Adebayo Akinfenwa begged Steven Gerrard to stay at Anfield after the Liverpool captain single-handedly ended AFC Wimbledon's hopes of an upset.

Just days after confirming this would be his last season on Merseyside, the 34-year-old Gerrard led the Reds out for an FA Cup third-round tie at Kingsmeadow.

It was a match in which fourth-tier Wimbledon threatened a shock akin to the 1988 FA Cup final as Akinfenwa cancelled out Gerrard's early header.

The Dons had chances to pull ahead at Kingsmeadow, only for the Liverpool captain to extinguish hopes of an upset by curling home a free-kick to secure a 2-1 win.

"It was very close," Wimbledon striker Akinfenwa said. "We are disappointed in our changing room. We thought at least a draw was fair, take them back to Anfield and go again.

"But I guess Steven Gerrard is Steven Gerrard. Two moments of magic is all I can really remember, which won them the game.

"It is disappointing but it is what it is. We can leave this place with our heads held up high and now go concentrate on the league."

Akinfenwa is eyeing promotion from League Two this term, but concedes even that will fail to top scoring against his boyhood club.

One of the highlights of his career, the burly striker even got Gerrard's shirt -- a moment he used to plead with his idol to stay at Liverpool.

"I said 'Don't go, man -- look, I will tell you this now, I am a fan, don't go,'" Akinfenwa said. "I was just like 'Don't go, man' and he just smiled it off and that.

"Look, nobody can begrudge Steven Gerrard doing what he wants to do. He has just been a legend -- class. If he needs to go to pastures new, so be it.

"I think it is down to Liverpool to try and do everything to keep him and get him to stay, but if he has made his mind up, he has made his mind up.

"All you can do is wish him on his merry way and hope he comes back as manager one day."

Akinfenwa knows, though, that his words will have done little to change Gerrard's mind.

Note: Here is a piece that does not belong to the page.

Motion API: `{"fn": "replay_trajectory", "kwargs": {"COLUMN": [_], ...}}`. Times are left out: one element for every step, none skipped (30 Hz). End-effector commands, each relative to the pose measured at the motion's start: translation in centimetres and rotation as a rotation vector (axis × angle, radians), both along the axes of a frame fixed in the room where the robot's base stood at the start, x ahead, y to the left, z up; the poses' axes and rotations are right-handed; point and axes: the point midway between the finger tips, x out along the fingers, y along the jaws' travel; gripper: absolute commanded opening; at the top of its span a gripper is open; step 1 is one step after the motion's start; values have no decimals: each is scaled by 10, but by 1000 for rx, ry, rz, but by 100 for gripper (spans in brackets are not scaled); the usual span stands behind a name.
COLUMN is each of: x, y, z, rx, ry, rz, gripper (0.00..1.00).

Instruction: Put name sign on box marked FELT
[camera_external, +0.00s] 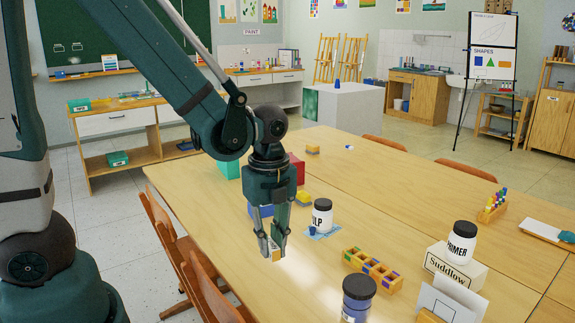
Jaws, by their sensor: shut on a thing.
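My gripper (274,252) points down over the left part of the table, shut on a small yellow-and-white piece (276,255); the fingers hide part of it, and I cannot tell whether it touches the table. No box on the table shows a readable FELT mark. A teal box (229,168), a red box (297,168) and a blue box (262,211) are partly hidden behind my gripper.
A white jar (322,216) stands on a blue patch right of my gripper. A wooden tray of coloured pieces (372,270) and a dark blue jar (358,298) are nearer the front. A pen rack (492,206) is at the right. The table's far middle is mostly clear.

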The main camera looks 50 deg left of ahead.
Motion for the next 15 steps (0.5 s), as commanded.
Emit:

Instead, he hopes the midfielder ends his time at Anfield by winning a third FA Cup on what will be his 35th birthday this May -- and that English clubs in the future look at adapting to key, older players.

"I think Andrea Pirlo is the direct [comparison]," Akinfenwa said, referring to the 35-year-old Juventus and Italy playmaker.

"If you play to somebody's strengths -- on the ball he is technically gifted -- you play to his strengths.

"As you get older, you ain't going to have the legs to keep going up and down, so you adapt your game. Once you adapt your game, you adapt the formation to play to his game.

"[Gerrard] showed that last season with the front three, the pace he had to pick out passes. In that sense, I don't want to see him go. Not just as a Liverpool supporter, but a lover of football."